Part of the NCAA Modernization Committee’s efforts to simplify the NCAA rule book includes weighing the compliance monitoring burdens rules present vs. the upside those same rules and monitoring efforts offer in relation to supporting NCAA membership principles and commitments like maintaining institutional control and creating responsible recruiting standards.
One sequence in the high school to college transition for an athlete has continued to oscillate over the years. Specifically, the sequence of when and how a prospect triggers “student-athlete” status. That status change eventually opens the door for the involved NCAA school to have more latitude to provide benefits and support to the athlete. What has happened with this sequence is that so many different actions could trigger student-athlete status such as enrolling in summer school or reporting to an orientation session. There became six different ways a student-athlete could trigger student-athlete status. On the flip side, some of those triggers didn’t necessarily ensure the student-athlete was going to enroll full-time in the fall and actually practice and play their sport.
Division I recently adopted a proposal (2022-3) to simplify both what would trigger “student-athlete” status as well as create reversion criteria which would prompt a student-athlete to revert back to “prospective student-athlete” status if that individual did not attend class while enrolled in a minimum full-time program of studies during the first regular academic term after the individual completes all requirements for high school graduation requirements or all transfer academic eligibility requirements becomes a prospective student-athlete.

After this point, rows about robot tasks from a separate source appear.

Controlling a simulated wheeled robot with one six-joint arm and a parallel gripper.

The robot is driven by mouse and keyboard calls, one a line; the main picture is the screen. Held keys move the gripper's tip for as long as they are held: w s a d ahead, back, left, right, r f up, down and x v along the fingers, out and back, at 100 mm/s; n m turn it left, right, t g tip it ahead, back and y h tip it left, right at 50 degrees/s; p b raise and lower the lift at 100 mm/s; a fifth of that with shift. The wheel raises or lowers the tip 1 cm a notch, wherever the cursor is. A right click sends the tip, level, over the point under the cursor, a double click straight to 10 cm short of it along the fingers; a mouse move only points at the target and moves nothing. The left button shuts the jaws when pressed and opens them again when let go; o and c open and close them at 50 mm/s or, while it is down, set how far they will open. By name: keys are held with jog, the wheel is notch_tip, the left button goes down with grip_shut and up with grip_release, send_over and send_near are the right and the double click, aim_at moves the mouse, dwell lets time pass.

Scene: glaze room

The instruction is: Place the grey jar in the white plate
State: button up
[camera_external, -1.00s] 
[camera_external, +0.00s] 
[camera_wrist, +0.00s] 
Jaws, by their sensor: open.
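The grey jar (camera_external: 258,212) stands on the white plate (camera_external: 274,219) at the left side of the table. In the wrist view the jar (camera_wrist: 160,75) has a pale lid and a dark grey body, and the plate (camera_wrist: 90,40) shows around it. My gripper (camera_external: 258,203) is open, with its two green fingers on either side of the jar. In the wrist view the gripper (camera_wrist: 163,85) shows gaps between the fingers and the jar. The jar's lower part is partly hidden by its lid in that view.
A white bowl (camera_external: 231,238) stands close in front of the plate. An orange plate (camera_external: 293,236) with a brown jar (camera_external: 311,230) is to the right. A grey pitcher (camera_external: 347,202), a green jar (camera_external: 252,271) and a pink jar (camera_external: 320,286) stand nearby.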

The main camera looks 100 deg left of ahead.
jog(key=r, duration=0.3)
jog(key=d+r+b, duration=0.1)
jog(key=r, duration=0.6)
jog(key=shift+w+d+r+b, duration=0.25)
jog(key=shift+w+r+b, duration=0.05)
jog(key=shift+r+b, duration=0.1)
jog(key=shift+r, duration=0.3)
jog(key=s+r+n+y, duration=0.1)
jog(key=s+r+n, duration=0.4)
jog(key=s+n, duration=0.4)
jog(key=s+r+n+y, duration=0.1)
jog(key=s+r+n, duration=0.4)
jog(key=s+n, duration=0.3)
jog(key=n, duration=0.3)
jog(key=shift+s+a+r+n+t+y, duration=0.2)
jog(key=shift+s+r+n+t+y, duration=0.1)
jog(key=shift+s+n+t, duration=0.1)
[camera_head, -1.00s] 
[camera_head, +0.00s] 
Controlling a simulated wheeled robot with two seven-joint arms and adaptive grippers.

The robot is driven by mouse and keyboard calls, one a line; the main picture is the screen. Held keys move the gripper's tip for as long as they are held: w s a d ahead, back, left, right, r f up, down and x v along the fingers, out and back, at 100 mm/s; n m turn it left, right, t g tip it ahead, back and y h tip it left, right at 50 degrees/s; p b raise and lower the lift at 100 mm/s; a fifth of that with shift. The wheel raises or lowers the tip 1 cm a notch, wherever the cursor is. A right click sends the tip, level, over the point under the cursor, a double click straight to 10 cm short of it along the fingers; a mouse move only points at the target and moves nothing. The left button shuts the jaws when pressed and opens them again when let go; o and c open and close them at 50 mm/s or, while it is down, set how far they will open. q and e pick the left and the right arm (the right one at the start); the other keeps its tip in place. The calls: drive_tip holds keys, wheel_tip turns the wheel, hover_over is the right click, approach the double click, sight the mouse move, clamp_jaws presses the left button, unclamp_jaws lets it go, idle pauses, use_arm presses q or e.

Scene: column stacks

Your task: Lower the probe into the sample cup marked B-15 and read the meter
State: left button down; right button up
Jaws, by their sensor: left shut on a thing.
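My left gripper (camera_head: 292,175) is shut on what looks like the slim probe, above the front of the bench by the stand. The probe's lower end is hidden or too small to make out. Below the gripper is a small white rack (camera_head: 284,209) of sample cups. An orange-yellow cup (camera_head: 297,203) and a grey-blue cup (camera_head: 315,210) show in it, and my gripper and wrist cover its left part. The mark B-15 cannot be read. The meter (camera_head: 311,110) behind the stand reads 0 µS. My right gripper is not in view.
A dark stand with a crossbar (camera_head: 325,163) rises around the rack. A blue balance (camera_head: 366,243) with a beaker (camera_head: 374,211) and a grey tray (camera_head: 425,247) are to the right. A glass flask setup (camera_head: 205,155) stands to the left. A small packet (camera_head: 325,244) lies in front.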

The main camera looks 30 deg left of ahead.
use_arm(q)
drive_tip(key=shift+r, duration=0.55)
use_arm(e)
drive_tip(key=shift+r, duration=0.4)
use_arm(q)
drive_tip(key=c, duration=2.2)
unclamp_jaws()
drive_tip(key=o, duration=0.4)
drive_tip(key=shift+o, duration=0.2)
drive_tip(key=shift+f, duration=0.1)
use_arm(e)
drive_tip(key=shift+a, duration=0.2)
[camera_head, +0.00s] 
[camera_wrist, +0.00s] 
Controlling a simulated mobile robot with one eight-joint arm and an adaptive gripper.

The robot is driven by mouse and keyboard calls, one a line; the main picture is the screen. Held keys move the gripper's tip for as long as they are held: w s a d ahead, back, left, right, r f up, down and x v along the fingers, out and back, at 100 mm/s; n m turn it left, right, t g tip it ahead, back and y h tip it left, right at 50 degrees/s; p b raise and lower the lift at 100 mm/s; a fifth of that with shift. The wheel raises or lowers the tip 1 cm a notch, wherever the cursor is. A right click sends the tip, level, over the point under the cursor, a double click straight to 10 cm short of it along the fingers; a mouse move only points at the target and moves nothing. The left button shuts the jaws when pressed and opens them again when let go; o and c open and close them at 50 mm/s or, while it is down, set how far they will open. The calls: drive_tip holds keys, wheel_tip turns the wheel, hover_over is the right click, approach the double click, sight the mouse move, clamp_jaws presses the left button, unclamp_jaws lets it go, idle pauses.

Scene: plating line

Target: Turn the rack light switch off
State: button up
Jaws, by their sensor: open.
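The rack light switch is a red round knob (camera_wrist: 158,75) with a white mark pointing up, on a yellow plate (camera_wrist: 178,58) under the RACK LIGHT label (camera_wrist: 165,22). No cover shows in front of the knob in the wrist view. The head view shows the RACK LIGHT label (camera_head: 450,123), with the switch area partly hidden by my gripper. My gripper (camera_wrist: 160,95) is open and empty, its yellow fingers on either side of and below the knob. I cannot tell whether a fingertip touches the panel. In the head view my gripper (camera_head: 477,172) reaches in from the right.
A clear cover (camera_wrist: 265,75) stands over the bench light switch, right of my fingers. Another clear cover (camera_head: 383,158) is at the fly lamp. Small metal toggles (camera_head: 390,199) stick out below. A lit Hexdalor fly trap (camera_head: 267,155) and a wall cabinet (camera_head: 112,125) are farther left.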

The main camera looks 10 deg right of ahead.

Such an individual who didn’t meet the enrollment and eligibility criteria would revert back to
prospective-student-athlete status until one of the following happens:
(a) The individual officially registers and enrolls in a minimum full-time program of studies and
attends classes in any term of a four-year collegiate institution's regular academic year
(excluding summer);
(b) The individual participates in a regular squad practice or competition at a four-year collegiate institution that occurs before the beginning of any term;
(c) The individual participates in required summer athletic activities before initial full-time
enrollment at the certifying institution;
(d) The individual officially registers, enrolls and attends classes during the certifying institution's summer term prior to initial full-time enrollment at the certifying institution; or
(e) The individual reports to an institutional orientation session that is open to all incoming students within 14 calendar days prior to the opening day of classes of a regular academic year term.
One of the primary reasons this reversion language was added was to curb Division I members ability to provide continuous benefits for an indefinite period of time to an individual who triggered a low-hurdle student-athlete status trigger like attending an orientation and then not enrolling for a semester or two yet continuing to receive certain benefits from the school where they attended orientation.
The modernization changes like the matter adopted via Proposal 2022-3 is intending to finesse the nuances and balancing acts that NCAA rules already play— trying to create clear(er) rules that can be monitored, that promote fairness, and help provide reasonable benefits to student-athletes without creating unintended consequences and unfair advantages.